Umar sepertinya tidak menyukai adanya kemudahan dalam beragama. Itu dibuktikan dengan keputusannya dengan mengajak umat islam agar mengutamakan haji qiran atau ifrad dari pada haji tamattuk. Umar tidak menyukai haji tamattuk, karena disana ada kemudahan dan terkesan mengentengkan syariat. Umar tidak menyukainya hal ini, karena itu, dia melarang haji tamattuk.
Meksi Allah dan Nabi Muhammad menyukai kemudahan, tapi hal itu tidak berlaku bagi umar. Padahal dalam ayat Quran, Allah menekankan adanya kemudahan dalam menjalankan syariat.
يُرِيدُ ٱللَّهُ بِكُمُ ٱلْيُسْرَ وَلَا يُرِيدُ بِكُمُ ٱلْعُسْر
Artinya: “Allah menghendaki kemudahan bagimu, dan tidak menghendaki kesukaran bagimu.” (al Baqarah 2:185)
Allah dan Nabi Muhammad menyukai kemudahan dari pada kesulitan, tapi umar justru sebaliknya. Umar menyukai kesulitan dari pada kemudahan. Haji tamattuk mengandung banyak kemudahan. Jemaah haji boleh melepas pakaian ihram setelah melaksanakan umrah tamattuk dan juga boleh bergaul dengan istrinya. Fenomena semacam ini tidak disukai umar, meski Allah menghalalkannya.
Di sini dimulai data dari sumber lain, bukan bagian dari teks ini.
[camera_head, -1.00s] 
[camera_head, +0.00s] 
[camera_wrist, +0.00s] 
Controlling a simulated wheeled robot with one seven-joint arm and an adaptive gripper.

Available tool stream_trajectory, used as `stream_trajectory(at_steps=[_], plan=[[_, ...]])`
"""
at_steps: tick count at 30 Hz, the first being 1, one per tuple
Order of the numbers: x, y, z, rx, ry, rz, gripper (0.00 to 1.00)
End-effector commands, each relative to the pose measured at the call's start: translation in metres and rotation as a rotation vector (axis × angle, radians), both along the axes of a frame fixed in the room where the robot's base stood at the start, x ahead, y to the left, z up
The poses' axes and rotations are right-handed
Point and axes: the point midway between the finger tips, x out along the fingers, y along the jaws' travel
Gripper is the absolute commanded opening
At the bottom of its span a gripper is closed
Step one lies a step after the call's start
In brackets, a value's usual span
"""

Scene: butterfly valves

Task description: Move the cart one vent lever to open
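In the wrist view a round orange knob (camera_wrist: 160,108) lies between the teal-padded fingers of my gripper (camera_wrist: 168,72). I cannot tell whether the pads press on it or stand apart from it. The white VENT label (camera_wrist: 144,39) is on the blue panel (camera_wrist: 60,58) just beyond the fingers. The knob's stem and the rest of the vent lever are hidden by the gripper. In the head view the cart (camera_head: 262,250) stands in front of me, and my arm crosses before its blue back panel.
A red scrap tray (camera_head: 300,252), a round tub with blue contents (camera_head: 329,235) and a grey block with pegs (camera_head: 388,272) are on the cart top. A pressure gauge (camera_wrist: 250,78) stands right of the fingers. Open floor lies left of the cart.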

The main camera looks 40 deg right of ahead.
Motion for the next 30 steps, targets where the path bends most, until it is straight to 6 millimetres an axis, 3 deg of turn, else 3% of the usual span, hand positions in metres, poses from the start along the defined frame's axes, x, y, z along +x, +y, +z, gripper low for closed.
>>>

Padahal baik dan buruk, bukan kita yang menentukan tapi Allah-lah yang menentukan. Menurut Allah haji tamattuk itu baik, tapi bagi umar haji tamatuk itu buruk, karena di dalamnya terdapat kebolehan bergaul dengan istri setelah melakukan umrah tamattuk. Jadi, pada kasus ini, umar menyukai kesulitan sedangkan Allah menyukai kemudahan.
Secara bahasa “tamattuk” artinya pariwisata yakni haji bersenang-senang. Jadi, nama lain haji tamattuk adalah haji pariwisata alias bersenang-senang. Umar tidak menyukai haji semacam ini, karena haji yang terkandung di dalamnya terkesan main-main dan merendahkan syariat Allah.
Meski Allah menghalalkannya tapi umar tidak menyukai kehalalan ini. Seperti yang saya katakan di awal, umar menyukai kesulitan sedangkan Allah menyukai kemudahan. Jadi tinggal anda pilih, mau ikut Allah (kemudahan dalam beragama) atau ikut umar (kesulitan dalam beragama) Wallahualam.